Records of robot episodes:
- - - - - - -

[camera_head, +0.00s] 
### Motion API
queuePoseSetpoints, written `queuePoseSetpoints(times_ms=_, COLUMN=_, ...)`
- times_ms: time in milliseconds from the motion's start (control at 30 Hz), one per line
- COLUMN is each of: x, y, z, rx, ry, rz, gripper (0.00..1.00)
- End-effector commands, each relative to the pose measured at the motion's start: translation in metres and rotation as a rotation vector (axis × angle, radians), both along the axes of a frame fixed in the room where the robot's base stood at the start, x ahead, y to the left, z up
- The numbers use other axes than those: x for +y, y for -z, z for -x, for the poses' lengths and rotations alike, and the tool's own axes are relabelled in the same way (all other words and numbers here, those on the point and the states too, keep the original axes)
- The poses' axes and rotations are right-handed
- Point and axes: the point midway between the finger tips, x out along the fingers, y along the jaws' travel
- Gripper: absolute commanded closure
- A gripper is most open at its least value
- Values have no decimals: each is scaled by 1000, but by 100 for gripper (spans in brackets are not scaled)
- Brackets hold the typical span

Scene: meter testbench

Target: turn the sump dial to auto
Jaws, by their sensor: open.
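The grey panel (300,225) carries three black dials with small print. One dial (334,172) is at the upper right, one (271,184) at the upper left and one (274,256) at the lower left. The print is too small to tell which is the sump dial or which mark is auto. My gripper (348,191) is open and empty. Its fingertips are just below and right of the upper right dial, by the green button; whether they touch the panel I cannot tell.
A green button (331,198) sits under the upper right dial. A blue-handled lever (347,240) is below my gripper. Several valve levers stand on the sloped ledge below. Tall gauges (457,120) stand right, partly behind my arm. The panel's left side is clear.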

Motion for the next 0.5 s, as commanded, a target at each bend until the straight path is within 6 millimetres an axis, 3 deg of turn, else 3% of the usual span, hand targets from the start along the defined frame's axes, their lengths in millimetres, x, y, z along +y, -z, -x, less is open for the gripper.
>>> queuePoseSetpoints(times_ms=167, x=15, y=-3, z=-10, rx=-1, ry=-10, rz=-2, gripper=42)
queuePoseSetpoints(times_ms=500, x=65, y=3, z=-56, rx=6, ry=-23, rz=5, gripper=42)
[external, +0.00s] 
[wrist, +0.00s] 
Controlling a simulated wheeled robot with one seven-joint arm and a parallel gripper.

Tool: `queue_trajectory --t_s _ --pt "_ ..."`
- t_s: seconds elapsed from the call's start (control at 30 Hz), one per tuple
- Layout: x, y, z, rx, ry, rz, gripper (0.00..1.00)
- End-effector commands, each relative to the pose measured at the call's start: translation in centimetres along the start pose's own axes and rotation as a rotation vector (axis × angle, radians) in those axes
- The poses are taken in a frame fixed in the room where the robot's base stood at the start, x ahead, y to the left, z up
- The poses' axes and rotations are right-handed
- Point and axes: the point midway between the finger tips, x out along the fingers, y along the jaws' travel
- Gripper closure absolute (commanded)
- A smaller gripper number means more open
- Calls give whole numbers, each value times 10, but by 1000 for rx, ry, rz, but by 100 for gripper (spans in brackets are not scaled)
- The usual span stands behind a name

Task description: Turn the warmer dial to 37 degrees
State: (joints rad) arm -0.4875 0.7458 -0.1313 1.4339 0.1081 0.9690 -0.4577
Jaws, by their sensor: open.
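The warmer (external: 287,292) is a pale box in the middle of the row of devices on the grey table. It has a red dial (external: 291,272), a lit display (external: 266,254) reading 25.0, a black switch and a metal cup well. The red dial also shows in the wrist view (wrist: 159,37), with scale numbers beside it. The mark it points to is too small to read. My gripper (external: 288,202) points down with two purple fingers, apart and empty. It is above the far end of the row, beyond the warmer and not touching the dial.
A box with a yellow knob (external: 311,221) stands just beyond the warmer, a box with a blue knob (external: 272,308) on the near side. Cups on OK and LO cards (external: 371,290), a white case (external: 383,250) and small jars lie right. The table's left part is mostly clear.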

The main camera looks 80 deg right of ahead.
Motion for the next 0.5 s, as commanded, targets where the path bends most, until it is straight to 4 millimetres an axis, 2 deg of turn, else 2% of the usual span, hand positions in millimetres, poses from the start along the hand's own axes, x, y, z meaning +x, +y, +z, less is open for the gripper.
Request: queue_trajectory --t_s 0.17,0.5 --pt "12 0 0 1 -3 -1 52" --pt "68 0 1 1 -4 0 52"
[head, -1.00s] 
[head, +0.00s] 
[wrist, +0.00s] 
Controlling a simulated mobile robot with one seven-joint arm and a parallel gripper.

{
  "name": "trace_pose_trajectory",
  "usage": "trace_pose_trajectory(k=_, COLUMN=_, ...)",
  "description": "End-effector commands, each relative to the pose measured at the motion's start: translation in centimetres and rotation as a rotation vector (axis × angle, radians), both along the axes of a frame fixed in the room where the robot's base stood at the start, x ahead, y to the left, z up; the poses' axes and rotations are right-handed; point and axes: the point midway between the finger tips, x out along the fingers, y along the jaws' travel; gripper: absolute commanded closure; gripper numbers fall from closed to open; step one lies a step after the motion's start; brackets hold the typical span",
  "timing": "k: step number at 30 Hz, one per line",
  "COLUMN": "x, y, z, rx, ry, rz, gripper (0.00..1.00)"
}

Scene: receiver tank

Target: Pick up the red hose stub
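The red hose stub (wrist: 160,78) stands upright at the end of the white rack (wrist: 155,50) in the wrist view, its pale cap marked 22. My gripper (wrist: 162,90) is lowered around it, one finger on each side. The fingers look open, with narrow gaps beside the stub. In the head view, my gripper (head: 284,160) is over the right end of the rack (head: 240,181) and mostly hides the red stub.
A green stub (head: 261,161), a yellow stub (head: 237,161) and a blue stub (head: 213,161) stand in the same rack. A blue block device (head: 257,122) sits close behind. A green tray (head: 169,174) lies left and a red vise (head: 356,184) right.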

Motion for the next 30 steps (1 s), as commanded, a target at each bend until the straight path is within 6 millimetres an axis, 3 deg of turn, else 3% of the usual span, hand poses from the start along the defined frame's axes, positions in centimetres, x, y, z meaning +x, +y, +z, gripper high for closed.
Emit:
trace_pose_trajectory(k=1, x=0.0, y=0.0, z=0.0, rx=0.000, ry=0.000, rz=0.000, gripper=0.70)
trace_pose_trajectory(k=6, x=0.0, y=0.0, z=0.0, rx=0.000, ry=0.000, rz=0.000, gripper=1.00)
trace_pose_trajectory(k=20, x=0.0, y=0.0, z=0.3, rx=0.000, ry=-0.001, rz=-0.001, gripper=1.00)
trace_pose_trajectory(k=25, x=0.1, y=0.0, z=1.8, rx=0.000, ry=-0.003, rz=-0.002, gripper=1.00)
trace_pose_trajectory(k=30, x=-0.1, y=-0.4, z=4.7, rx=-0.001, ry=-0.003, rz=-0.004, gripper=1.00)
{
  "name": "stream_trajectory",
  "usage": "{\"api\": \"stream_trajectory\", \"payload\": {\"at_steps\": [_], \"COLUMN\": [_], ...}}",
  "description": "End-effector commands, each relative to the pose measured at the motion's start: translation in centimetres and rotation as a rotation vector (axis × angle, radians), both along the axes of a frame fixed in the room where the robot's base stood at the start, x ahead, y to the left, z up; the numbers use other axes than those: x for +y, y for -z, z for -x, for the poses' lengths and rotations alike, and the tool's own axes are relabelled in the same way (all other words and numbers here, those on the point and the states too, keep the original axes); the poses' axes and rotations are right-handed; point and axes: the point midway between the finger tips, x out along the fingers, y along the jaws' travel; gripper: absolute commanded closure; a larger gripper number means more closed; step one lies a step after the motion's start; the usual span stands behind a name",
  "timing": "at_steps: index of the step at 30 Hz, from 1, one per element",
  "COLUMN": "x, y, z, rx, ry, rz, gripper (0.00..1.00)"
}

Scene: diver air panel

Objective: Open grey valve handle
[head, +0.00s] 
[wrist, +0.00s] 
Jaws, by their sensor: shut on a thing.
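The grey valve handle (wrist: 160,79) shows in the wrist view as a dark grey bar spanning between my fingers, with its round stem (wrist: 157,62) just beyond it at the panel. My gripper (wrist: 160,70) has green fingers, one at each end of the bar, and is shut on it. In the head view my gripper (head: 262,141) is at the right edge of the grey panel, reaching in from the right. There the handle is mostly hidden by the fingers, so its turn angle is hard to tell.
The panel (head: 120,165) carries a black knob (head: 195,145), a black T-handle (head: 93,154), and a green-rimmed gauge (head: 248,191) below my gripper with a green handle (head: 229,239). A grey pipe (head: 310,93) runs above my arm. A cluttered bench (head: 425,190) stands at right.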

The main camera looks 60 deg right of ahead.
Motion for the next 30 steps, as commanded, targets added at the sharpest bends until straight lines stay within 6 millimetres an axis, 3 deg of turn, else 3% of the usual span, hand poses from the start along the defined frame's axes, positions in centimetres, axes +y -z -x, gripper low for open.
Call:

- - - - - - -

• Task description
Exactly and only the lines from the line containing "The main camera looks 60 deg right of ahead." through the last line of the entries should be copied, both ends included.

• Problem solution
The main camera looks 60 deg right of ahead.
Motion for the next 30 steps, as commanded, targets added at the sharpest bends until straight lines stay within 6 millimetres an axis, 3 deg of turn, else 3% of the usual span, hand poses from the start along the defined frame's axes, positions in centimetres, axes +y -z -x, gripper low for open.
Call:

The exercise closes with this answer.